# REQUEST
Output, please, exactly those lines of the listing that come before the line with "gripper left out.", along with that line itself.

# start of MATERIAL FOR THIS TASK

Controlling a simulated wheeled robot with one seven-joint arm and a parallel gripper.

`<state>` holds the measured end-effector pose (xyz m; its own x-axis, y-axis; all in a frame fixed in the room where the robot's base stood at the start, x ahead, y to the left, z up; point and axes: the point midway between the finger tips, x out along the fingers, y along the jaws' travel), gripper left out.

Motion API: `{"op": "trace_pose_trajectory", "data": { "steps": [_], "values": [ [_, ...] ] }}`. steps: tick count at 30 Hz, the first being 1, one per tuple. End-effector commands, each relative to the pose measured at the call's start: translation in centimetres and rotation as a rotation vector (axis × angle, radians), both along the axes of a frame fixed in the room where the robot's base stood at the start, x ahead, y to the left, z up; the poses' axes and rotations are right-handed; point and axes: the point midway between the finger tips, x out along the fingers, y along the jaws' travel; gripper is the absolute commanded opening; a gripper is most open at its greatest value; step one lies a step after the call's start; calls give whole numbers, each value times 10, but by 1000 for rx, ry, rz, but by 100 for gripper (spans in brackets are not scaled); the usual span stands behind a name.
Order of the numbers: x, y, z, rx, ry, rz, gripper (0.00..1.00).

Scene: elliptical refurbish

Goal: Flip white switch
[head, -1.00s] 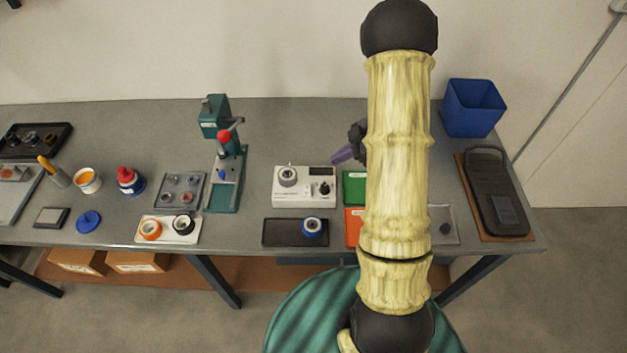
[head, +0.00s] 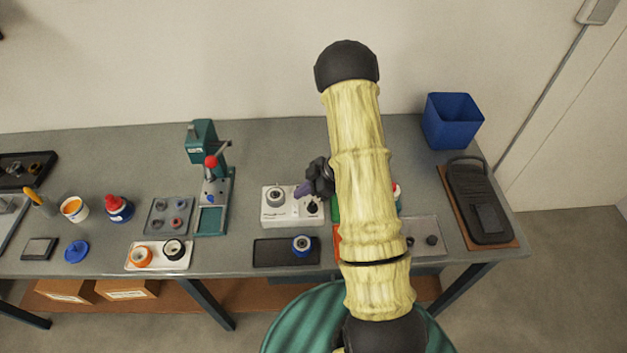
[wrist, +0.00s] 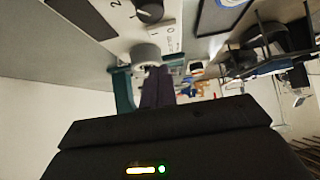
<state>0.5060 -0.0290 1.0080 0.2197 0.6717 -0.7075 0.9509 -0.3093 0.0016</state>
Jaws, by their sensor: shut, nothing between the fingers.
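A white box-shaped device (head: 278,215) stands on the workbench, with a round grey-and-white fixture on its left and a black knob on its right. My gripper (head: 301,191), with purple fingers, is shut and empty at the device's upper right part. I cannot tell if it touches. In the wrist view the shut purple fingers (wrist: 158,86) point toward a pale cylinder (wrist: 145,53) on the white device (wrist: 115,18). A black knob (wrist: 149,10) also shows there, beside markings on the panel. I cannot pick out a white switch for certain.
A black tray with a blue ring (head: 301,245) lies in front of the device. A green press (head: 211,185) stands to its left. My arm hides part of the green and orange bins. A blue bin (head: 452,121) stands at the back right.

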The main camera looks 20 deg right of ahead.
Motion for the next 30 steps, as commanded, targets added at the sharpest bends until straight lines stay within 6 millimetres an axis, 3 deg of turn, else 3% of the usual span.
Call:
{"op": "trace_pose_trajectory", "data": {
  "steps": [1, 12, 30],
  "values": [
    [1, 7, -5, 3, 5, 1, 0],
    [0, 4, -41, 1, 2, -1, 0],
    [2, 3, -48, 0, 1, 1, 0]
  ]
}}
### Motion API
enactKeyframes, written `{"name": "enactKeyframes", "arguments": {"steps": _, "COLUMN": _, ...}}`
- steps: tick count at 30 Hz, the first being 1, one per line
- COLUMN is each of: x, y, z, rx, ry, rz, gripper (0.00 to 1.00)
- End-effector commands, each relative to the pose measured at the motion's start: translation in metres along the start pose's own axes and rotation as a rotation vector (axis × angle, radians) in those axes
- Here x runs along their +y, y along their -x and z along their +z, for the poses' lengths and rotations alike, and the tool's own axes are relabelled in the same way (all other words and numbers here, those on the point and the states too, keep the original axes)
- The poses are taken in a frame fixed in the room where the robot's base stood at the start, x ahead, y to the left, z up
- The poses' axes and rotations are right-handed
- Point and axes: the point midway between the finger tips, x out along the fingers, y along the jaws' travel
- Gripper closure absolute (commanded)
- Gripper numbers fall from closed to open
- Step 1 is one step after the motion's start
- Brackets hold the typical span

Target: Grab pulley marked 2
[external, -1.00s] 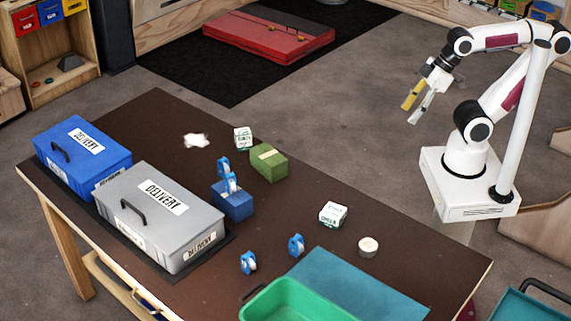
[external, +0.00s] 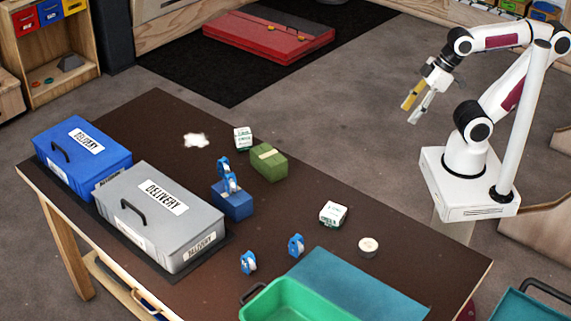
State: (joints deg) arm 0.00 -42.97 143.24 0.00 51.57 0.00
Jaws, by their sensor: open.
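Several blue and white pulleys are on the brown table. One pulley (external: 248,262) and another pulley (external: 296,245) stand on the tabletop near the green tray. Two more, a pulley (external: 224,166) and a pulley (external: 231,183), are at the blue block (external: 236,203), the nearer one seeming to rest on top of it. The pulleys are too small in this view to read any number, so I cannot tell which is marked 2. My gripper (external: 412,108) is open and empty, raised off the table's right side, far from all the pulleys.
A blue box (external: 110,165) and a grey box (external: 140,205), both labelled DELIVERY, stand at the left. A green block (external: 270,165), white cartons (external: 333,213) (external: 243,138), a tape roll (external: 368,246), a teal mat (external: 360,285) and a green tray (external: 290,305) are around the pulleys.

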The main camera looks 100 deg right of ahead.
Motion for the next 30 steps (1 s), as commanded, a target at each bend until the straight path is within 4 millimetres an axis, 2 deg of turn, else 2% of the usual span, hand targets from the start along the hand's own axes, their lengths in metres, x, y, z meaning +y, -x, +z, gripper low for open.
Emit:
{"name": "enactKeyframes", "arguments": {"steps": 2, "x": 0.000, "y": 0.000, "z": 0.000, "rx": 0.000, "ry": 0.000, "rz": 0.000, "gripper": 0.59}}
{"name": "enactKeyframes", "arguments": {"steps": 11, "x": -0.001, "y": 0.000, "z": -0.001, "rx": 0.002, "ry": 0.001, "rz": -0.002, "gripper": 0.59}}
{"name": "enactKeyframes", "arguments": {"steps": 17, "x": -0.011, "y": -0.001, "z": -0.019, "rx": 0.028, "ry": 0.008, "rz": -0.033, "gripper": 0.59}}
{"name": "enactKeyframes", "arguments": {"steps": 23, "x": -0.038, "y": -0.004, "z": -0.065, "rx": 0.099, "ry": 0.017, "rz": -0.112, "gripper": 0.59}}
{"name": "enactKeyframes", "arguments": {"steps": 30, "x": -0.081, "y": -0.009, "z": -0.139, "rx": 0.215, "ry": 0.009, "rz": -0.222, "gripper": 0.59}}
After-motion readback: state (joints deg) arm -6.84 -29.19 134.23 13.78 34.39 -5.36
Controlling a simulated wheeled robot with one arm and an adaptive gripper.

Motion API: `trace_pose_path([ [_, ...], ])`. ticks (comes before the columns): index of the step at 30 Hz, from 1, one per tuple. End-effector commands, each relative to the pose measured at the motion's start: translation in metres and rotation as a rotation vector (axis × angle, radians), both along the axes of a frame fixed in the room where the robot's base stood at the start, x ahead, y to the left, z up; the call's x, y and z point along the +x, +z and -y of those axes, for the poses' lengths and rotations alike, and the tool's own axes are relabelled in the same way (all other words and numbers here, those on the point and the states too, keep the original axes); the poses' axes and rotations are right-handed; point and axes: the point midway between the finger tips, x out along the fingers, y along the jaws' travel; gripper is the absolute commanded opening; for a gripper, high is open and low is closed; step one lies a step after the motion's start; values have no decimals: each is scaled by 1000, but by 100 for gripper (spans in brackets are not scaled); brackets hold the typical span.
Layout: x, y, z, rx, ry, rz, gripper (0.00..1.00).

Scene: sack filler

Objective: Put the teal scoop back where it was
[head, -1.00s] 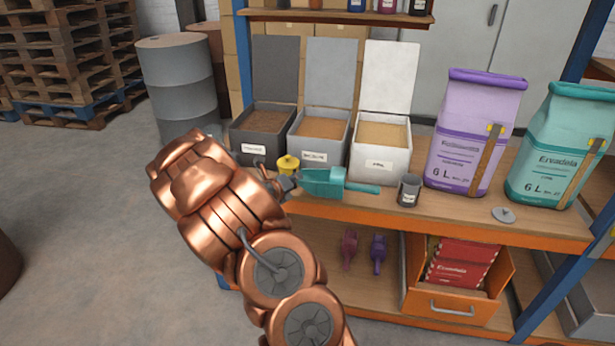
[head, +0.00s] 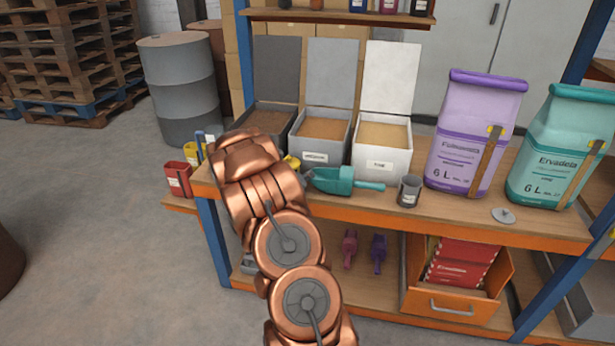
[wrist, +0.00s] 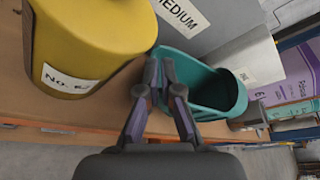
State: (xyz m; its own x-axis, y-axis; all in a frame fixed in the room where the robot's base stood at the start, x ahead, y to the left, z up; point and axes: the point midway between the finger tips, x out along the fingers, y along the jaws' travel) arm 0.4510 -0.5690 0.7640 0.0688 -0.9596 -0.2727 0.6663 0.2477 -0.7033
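The teal scoop (head: 330,180) is at the front of the bench, before the medium and fine bins. Its handle points right, toward a small grey cup, and its open bowl faces partly up. In the wrist view the bowl (wrist: 215,90) is just beyond my fingertips. My gripper (wrist: 160,68) has its fingers nearly together at the bowl's left edge and looks shut on the rim. The pinch itself is small and partly hidden. In the head view my arm hides the gripper. I cannot tell whether the scoop touches the bench.
A yellow labelled container (wrist: 95,45) stands close left of my fingers. The medium bin (head: 320,148) and the fine bin (head: 382,165) stand behind. The grey cup (head: 409,192) is right of the handle. A purple sack (head: 470,140) stands farther right. Pink and purple scoops lie on the lower shelf.

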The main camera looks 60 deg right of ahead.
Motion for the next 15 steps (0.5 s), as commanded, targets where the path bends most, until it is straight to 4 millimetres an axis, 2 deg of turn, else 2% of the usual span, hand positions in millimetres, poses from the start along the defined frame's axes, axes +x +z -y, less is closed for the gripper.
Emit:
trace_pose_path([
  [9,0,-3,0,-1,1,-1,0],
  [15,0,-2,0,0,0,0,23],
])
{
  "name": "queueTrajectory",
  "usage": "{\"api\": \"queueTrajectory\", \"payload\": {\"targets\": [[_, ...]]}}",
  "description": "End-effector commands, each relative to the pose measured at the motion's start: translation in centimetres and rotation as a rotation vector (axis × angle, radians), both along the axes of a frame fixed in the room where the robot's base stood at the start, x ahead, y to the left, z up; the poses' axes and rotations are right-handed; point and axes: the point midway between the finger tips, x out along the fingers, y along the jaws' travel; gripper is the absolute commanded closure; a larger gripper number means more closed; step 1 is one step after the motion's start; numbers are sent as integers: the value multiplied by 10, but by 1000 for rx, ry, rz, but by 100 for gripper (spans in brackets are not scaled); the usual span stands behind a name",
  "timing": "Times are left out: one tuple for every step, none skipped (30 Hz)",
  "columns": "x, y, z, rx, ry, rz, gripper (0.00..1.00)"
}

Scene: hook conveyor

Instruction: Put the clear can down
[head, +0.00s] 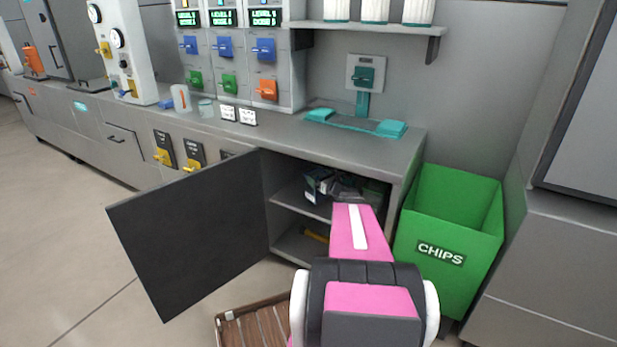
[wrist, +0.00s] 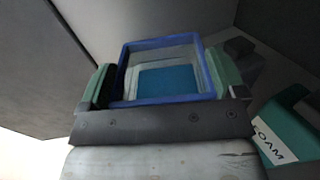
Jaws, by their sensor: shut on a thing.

# end of MATERIAL FOR THIS TASK

# EXERCISE RESPONSE
Controlling a simulated wheeled robot with one seven-joint arm and a parallel gripper.

`<state>` holds the measured end-effector pose (xyz m; its own x-axis, y-axis; all in a frame fixed in the room where the robot's base stood at the start, x ahead, y to the left, z up; point and axes: the point midway between the finger tips, x out along the fingers, y along the jaws' travel), gripper left out.

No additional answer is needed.